The n_neighbors parameter controls the scale of structure preserved — higher values capture more global patterns, lower values capture finer local details.

Reference

McInnes, L., Healy, J., & Melville, J. (2018). UMAP: Uniform Manifold Approximation and Projection for Dimension Reduction. arXiv:1802.03426


6. Clustering — DBSCAN

What It Does

DBSCAN (Density-Based Spatial Clustering of Applications with Noise) discovers clusters of arbitrary shape based on point density. Points in sparse regions are labeled as noise (-1).

CASTLE's Usage

  • Implementation: castle/utils/latent_explorer.pyLatent.build_cluster()
  • Key parameter: eps (epsilon-neighborhood radius)
    • Smaller eps → more, smaller clusters
    • Larger eps → fewer, larger clusters
    • Typical range: 0.1–10.0 (default: 1.0)

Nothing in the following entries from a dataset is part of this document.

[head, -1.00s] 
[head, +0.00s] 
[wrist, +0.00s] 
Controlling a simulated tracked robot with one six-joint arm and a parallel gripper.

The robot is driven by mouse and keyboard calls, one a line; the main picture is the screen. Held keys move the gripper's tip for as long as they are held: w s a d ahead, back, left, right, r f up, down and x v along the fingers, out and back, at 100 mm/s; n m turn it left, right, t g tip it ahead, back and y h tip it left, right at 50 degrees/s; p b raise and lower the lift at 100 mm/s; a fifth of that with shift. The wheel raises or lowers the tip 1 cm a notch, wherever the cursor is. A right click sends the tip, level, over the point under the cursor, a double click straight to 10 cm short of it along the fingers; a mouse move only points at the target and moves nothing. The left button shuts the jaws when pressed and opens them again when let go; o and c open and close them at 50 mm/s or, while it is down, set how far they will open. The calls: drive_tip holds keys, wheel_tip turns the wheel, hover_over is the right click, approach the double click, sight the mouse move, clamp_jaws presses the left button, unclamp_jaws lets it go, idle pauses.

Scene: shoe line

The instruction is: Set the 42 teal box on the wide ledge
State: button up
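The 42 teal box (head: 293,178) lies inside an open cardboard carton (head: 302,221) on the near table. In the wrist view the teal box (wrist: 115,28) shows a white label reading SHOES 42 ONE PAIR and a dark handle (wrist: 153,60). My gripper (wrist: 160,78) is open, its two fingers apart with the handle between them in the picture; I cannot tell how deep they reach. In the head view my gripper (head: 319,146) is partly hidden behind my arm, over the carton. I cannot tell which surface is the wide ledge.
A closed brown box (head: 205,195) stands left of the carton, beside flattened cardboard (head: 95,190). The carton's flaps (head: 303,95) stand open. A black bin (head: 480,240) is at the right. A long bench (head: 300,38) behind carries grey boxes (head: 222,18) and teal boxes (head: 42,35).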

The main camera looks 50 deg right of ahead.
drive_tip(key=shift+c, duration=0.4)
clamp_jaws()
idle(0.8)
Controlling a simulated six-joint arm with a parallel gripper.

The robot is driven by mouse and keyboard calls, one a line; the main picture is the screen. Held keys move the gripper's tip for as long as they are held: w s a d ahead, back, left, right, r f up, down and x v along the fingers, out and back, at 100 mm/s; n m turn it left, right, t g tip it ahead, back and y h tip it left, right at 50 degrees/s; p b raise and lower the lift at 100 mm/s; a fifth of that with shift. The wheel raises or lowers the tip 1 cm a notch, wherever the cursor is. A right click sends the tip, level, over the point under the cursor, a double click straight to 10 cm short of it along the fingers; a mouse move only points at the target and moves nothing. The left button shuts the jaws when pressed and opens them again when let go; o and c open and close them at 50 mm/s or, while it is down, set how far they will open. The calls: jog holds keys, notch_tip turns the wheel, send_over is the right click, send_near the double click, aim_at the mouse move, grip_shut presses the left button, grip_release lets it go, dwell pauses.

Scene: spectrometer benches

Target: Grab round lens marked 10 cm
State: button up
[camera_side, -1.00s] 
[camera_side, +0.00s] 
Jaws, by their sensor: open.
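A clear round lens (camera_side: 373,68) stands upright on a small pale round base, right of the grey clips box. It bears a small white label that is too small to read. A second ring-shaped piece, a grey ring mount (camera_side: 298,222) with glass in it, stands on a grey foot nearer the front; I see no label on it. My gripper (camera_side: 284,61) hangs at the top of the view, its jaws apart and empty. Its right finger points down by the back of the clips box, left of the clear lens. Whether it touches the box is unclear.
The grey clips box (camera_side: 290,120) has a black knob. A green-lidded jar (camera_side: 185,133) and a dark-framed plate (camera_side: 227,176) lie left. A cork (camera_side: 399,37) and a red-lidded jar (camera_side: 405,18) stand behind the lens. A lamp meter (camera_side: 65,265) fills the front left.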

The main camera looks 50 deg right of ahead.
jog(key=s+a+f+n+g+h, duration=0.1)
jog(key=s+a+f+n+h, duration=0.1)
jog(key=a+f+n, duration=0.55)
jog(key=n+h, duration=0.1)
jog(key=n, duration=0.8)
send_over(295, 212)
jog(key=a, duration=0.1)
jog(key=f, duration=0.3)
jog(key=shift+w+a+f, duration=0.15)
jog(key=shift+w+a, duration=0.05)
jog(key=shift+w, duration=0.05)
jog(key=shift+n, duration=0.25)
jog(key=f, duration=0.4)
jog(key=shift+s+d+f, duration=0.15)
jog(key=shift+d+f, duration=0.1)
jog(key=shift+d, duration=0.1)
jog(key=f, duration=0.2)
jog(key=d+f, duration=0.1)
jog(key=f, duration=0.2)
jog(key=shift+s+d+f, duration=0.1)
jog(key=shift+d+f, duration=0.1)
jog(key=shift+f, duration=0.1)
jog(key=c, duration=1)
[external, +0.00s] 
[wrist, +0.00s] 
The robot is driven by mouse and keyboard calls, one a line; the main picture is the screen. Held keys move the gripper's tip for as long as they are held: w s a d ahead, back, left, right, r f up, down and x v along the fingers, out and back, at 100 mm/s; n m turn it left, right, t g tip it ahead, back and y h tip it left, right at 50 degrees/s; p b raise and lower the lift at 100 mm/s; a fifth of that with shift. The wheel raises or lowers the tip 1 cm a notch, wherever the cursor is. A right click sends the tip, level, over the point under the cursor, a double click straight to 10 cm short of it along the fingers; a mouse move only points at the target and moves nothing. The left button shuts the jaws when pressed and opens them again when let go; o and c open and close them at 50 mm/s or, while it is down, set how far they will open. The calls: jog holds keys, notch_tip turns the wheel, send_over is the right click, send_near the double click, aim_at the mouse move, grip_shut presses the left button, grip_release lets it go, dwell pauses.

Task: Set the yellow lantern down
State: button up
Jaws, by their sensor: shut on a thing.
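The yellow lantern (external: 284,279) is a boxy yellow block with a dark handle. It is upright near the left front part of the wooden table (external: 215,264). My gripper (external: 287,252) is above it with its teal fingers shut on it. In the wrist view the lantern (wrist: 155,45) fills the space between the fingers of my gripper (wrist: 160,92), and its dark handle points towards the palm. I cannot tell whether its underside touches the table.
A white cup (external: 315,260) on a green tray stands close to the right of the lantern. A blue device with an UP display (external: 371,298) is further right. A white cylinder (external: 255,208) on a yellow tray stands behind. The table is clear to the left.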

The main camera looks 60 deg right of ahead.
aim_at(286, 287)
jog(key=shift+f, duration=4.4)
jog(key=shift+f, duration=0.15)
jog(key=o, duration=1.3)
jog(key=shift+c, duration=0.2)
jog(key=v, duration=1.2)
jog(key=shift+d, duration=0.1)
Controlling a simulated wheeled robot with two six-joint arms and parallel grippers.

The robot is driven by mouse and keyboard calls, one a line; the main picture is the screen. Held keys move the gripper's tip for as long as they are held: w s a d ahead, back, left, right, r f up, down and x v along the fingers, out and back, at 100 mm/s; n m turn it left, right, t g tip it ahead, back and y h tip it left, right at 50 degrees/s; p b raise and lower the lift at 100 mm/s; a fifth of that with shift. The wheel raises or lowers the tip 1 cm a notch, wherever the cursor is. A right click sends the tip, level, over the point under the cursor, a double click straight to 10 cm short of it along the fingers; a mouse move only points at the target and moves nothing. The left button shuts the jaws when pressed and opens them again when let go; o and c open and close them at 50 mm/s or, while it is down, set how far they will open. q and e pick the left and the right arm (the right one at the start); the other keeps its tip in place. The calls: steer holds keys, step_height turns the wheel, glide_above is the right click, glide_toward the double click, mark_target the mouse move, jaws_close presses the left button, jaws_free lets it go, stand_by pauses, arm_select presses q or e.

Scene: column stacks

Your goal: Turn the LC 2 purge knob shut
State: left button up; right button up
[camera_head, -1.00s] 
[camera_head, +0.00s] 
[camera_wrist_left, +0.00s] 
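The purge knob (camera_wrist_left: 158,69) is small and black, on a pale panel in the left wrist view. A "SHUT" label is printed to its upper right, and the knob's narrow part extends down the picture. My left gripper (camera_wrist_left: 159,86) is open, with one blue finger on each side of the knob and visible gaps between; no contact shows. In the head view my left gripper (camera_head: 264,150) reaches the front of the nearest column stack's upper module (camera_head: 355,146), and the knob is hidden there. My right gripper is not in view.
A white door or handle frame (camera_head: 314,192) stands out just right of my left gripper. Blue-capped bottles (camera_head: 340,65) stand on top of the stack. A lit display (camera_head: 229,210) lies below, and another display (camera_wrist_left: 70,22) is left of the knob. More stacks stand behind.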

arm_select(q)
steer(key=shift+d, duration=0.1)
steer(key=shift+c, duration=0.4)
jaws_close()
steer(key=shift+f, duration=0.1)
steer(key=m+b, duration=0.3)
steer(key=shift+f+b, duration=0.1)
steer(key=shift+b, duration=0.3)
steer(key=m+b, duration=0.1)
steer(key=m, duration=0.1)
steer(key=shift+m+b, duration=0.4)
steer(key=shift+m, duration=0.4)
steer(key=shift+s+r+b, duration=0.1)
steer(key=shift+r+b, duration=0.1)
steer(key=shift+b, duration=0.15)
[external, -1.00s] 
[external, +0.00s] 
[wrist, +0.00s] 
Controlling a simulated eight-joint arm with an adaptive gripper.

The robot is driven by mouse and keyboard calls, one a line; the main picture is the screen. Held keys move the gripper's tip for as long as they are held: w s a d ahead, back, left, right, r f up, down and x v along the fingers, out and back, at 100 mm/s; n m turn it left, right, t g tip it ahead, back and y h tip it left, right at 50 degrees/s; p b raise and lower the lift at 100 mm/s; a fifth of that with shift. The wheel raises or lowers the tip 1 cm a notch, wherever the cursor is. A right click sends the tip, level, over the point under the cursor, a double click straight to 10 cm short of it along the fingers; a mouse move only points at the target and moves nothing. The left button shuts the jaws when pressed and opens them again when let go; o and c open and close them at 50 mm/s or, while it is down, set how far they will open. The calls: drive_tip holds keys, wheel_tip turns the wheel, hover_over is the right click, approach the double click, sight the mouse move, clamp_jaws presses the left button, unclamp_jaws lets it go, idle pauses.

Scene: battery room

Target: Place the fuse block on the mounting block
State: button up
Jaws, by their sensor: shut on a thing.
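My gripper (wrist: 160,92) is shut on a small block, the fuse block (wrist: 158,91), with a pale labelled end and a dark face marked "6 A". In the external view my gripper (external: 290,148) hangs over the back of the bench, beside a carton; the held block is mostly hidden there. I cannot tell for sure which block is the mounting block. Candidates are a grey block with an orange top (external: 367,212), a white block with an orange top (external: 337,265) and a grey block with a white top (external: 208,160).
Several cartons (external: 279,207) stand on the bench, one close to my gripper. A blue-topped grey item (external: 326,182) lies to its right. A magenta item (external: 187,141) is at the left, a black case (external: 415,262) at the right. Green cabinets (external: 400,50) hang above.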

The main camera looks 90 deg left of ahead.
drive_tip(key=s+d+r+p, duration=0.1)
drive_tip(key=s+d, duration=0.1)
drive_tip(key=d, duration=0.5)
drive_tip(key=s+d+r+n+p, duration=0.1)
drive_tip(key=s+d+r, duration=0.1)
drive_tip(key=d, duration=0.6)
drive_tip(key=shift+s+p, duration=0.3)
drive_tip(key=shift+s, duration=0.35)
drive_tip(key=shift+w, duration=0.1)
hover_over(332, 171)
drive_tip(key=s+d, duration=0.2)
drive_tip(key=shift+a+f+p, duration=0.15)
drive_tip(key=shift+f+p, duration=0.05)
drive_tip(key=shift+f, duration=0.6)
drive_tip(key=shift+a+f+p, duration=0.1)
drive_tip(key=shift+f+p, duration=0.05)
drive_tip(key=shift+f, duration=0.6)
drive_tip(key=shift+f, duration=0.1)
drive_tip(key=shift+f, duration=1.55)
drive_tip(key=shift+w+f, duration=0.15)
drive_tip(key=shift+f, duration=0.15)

Clustering is applied to the 2D UMAP embedding, not the original high-dimensional features. This makes it fast and allows interactive parameter tuning.

Reference

Ester, M., Kriegel, H.-P., Sander, J., & Xu, X. (1996). A Density-Based Algorithm for Discovering Clusters in Large Spatial Databases with Noise. KDD 1996.